Так, ни один из обвиняемых не признал своей вины, и все обвинение было построено на показаниях лжесвидетелей. Из обвинительного заключения: «Тем временем, в этом же Красном Яру вела к/р работу другая группировка церковников, во главе с попом Тарбеевым Н.Г. и его ближайшими помощниками: попом села Ватажное Залесским Н.Д. и старостой Красноярского собора Поповым Абрамом Михайловичем. Имея одно и то же стремление классовых врагов — подорвать и ослабить мощь пролетарского государства с целью свержения Советской власти и возвращения своего прошлого положения эксплуататоров и паразитов, кулаки и церковники связались между собою и объединившись к началу осенней путины в одну группировку, повели бешенную агитацию среди колхозников и ловцов, используя для этого и монашек, членов церковной группы, каковые на ряду с религиозной пропагандой вели к/р агитацию среди жен колхозников и ловцов, действуя на малосознательную верующую часть их угрозами расправой на земле и наказанием Божиим в загробной жизни. Для проведения своей к/р работы кулаки и церковники в Красном Яру собирались в доме Клюковского В.Г., посещая его по 2-3 человека, под видом писания им заявлений о восстановлении (в правах), также собирались на квартире дьякона Смирнова… На этих совещаниях они разрабатывали и намечали планы своей к/р деятельности».

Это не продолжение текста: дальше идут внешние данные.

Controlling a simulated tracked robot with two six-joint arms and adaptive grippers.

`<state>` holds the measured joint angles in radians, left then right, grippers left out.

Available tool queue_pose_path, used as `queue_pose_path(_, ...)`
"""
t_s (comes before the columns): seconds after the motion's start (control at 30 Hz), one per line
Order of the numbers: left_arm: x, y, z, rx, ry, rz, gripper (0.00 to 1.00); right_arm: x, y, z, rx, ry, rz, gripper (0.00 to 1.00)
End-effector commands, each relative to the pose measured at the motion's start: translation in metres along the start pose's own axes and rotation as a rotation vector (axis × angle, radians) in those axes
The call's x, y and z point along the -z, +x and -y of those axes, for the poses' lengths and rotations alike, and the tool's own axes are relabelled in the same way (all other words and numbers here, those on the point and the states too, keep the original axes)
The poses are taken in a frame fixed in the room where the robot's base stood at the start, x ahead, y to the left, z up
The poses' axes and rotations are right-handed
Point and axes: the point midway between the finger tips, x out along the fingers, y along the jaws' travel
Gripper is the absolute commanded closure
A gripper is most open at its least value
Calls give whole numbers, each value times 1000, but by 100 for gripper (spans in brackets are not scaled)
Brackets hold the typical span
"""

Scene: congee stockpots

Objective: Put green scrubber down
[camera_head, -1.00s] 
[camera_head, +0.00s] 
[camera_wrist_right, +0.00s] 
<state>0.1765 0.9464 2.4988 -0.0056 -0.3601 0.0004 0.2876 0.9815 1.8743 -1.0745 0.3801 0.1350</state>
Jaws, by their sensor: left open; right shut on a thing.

Всего по делу было привлечено: «кулаков 25, середняков (сыновей кулаков) 3, б/пристав 1, служащих 1, священнослужителей 3, церковников 5. Всего 38 человек».

17 декабря 1930 года постановлением тройки ОГПУ по Нижне-Волжскому краю о. Николая Залесского, о. Николая Тарбеева, о. Михаила Смирнова, а также еще четырех обвиняемых, приговорили к высшей мере наказания — расстрелу.

Расстрел состоялся 8 января 1931 года в 11 часов 15 минут «вне черты города, в месте гарантирующем полную секретность».